Extracted records:
[start]
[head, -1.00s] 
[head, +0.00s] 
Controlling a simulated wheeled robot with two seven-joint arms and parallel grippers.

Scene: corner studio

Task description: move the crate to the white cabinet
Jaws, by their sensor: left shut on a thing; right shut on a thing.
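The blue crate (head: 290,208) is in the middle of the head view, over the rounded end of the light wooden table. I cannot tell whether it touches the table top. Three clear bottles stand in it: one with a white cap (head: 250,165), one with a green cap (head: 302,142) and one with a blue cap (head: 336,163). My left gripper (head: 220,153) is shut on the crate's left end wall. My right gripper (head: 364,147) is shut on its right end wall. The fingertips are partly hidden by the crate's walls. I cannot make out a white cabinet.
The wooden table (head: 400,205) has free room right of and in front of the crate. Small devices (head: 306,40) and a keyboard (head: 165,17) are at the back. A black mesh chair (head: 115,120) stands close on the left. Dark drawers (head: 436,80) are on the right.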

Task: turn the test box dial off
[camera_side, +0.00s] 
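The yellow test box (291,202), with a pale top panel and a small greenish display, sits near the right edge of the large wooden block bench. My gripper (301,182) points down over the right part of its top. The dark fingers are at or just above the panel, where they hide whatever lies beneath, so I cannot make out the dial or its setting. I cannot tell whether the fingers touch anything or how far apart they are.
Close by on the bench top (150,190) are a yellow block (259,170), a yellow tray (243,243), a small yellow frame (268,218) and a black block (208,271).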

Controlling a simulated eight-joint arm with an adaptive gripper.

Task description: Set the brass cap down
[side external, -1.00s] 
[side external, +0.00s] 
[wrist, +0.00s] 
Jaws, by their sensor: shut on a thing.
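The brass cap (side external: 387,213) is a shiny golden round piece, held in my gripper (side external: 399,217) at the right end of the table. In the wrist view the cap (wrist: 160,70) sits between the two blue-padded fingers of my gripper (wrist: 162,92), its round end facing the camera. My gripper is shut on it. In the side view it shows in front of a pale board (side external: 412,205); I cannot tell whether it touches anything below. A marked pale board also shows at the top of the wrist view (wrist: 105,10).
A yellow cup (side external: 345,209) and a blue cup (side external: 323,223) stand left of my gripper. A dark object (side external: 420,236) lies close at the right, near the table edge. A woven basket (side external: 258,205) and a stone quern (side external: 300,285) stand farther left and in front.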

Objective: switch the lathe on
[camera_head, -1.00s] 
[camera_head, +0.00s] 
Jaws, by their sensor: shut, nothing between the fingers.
[end]
Using the material above, print every entry exactly as written.

[head, -1.00s] 
[head, +0.00s] 
Controlling a simulated wheeled robot with two seven-joint arms and parallel grippers.

Scene: corner studio

Task description: move the crate to the white cabinet
Jaws, by their sensor: left shut on a thing; right shut on a thing.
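The blue crate (head: 290,208) is in the middle of the head view, over the rounded end of the light wooden table. I cannot tell whether it touches the table top. Three clear bottles stand in it: one with a white cap (head: 250,165), one with a green cap (head: 302,142) and one with a blue cap (head: 336,163). My left gripper (head: 220,153) is shut on the crate's left end wall. My right gripper (head: 364,147) is shut on its right end wall. The fingertips are partly hidden by the crate's walls. I cannot make out a white cabinet.
The wooden table (head: 400,205) has free room right of and in front of the crate. Small devices (head: 306,40) and a keyboard (head: 165,17) are at the back. A black mesh chair (head: 115,120) stands close on the left. Dark drawers (head: 436,80) are on the right.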

Task: turn the test box dial off
[camera_side, +0.00s] 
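The yellow test box (291,202), with a pale top panel and a small greenish display, sits near the right edge of the large wooden block bench. My gripper (301,182) points down over the right part of its top. The dark fingers are at or just above the panel, where they hide whatever lies beneath, so I cannot make out the dial or its setting. I cannot tell whether the fingers touch anything or how far apart they are.
Close by on the bench top (150,190) are a yellow block (259,170), a yellow tray (243,243), a small yellow frame (268,218) and a black block (208,271).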

Controlling a simulated eight-joint arm with an adaptive gripper.

Task description: Set the brass cap down
[side external, -1.00s] 
[side external, +0.00s] 
[wrist, +0.00s] 
Jaws, by their sensor: shut on a thing.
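The brass cap (side external: 387,213) is a shiny golden round piece, held in my gripper (side external: 399,217) at the right end of the table. In the wrist view the cap (wrist: 160,70) sits between the two blue-padded fingers of my gripper (wrist: 162,92), its round end facing the camera. My gripper is shut on it. In the side view it shows in front of a pale board (side external: 412,205); I cannot tell whether it touches anything below. A marked pale board also shows at the top of the wrist view (wrist: 105,10).
A yellow cup (side external: 345,209) and a blue cup (side external: 323,223) stand left of my gripper. A dark object (side external: 420,236) lies close at the right, near the table edge. A woven basket (side external: 258,205) and a stone quern (side external: 300,285) stand farther left and in front.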

Objective: switch the lathe on
[camera_head, -1.00s] 
[camera_head, +0.00s] 
Jaws, by their sensor: shut, nothing between the fingers.

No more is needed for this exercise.